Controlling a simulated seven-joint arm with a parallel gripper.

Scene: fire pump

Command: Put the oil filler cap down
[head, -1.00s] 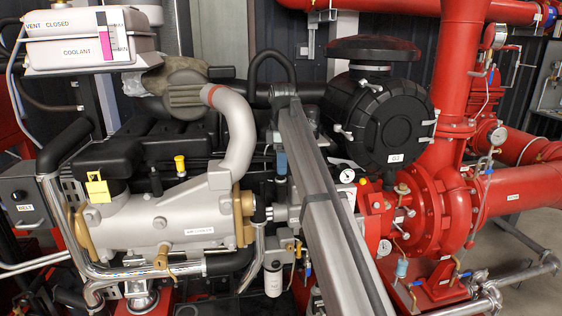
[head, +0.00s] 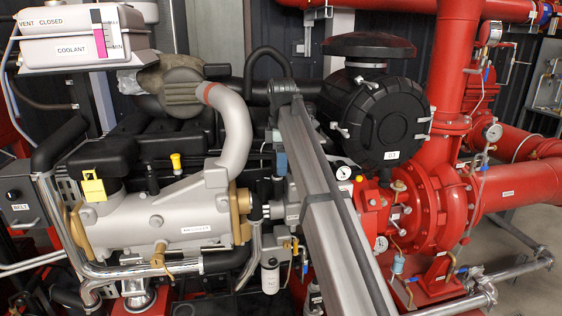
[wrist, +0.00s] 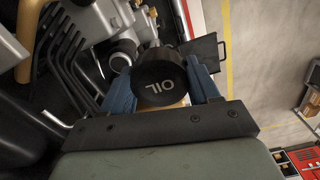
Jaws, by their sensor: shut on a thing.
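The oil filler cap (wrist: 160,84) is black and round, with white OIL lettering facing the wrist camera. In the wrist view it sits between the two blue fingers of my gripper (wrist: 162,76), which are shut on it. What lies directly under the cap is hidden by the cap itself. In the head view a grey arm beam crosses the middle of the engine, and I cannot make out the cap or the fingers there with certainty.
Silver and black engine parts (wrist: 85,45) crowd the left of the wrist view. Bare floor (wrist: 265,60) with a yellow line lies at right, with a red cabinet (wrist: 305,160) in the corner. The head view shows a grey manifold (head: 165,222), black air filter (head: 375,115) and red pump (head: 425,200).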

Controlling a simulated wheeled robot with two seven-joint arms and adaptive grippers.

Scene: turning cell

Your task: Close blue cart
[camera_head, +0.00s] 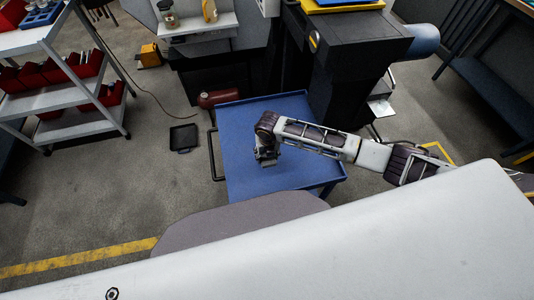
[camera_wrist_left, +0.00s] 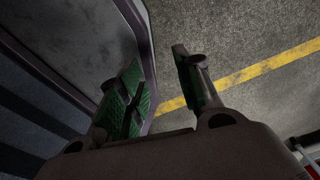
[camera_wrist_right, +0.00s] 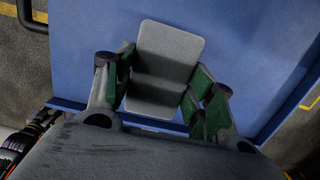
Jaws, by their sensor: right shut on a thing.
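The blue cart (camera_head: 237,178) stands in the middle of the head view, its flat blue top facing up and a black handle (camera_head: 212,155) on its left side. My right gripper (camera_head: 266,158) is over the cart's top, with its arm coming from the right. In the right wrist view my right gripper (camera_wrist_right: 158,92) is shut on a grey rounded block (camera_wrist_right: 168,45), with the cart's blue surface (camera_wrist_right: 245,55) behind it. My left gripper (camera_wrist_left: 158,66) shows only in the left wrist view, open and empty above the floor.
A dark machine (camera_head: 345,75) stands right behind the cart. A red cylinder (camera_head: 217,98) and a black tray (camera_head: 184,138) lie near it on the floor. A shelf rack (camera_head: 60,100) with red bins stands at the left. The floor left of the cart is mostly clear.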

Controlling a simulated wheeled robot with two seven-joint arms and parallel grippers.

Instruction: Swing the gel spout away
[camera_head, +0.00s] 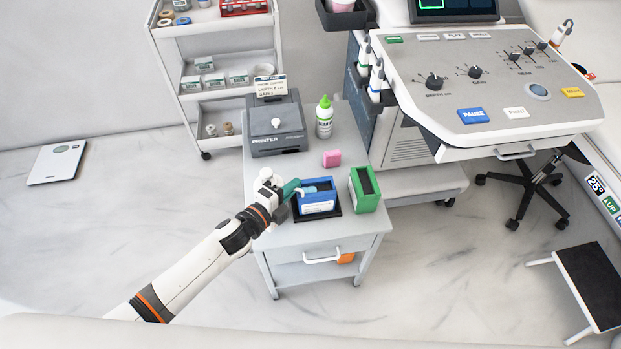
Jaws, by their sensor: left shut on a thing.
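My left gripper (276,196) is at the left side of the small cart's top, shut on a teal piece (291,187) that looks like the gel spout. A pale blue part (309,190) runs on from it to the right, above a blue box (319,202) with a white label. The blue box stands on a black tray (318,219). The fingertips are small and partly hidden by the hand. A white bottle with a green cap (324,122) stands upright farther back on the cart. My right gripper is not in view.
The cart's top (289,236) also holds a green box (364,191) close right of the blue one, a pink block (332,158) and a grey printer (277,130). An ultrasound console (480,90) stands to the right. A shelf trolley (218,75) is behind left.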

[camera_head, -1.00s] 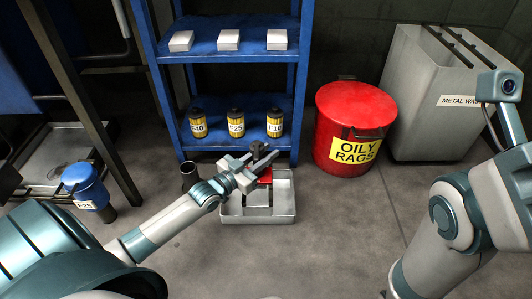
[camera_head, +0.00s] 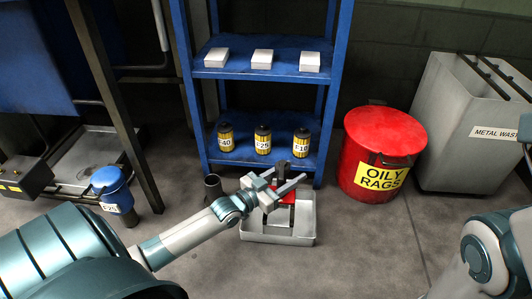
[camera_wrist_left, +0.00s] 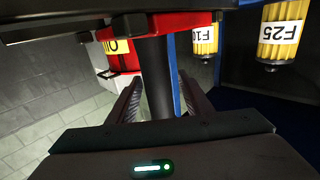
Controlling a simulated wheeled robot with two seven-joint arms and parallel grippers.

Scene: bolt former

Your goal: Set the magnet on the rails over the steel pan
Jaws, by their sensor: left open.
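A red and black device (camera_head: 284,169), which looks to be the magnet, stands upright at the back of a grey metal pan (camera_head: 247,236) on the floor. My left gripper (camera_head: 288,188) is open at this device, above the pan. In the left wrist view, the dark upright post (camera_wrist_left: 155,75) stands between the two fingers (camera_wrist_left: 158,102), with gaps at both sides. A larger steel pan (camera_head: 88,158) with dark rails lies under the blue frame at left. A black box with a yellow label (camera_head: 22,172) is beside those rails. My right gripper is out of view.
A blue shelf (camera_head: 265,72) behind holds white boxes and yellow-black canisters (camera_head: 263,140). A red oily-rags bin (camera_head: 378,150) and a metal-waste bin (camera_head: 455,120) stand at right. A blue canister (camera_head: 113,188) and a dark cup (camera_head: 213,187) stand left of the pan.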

==*==

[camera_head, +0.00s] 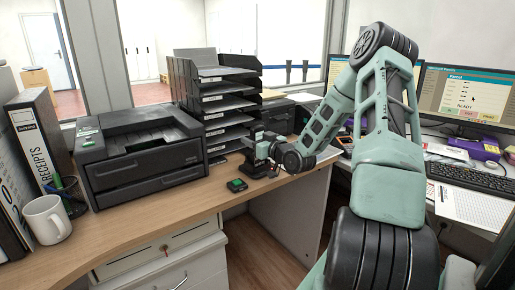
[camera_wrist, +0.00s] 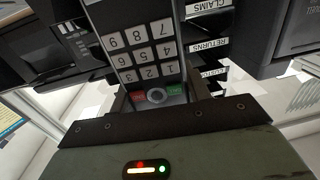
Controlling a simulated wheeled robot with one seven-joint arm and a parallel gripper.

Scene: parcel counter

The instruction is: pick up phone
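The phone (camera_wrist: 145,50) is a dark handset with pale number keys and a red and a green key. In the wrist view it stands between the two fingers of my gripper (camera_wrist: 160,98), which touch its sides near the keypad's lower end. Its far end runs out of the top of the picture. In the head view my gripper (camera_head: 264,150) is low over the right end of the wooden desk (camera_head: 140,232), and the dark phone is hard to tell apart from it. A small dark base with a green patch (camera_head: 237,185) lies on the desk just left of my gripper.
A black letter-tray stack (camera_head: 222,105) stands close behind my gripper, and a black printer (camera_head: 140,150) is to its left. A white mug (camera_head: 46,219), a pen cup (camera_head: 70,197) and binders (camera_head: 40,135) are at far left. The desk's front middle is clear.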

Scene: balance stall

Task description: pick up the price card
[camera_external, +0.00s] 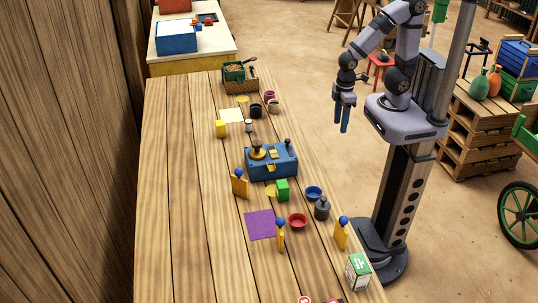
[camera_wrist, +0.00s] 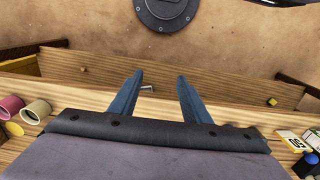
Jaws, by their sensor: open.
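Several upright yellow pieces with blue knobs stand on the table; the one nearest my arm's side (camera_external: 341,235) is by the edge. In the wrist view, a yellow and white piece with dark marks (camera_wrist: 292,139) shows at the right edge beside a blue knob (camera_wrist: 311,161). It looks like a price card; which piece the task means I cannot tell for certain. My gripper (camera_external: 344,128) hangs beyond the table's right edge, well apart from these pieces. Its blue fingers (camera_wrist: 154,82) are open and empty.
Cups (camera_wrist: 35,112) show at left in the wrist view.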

==*==

:: What to work on ::
Pull out all lines from the listing that contain the string "robot".

:: Result of this exercise ::
Controlling a simulated wheeled robot with two seven-joint arms and adaptive grippers.
Controlling a simulated wheeled robot with two seven-joint arms and parallel grippers.
Controlling a simulated wheeled robot with two seven-joint arms and parallel grippers.
Controlling a simulated wheeled robot with one seven-joint arm and a parallel gripper.

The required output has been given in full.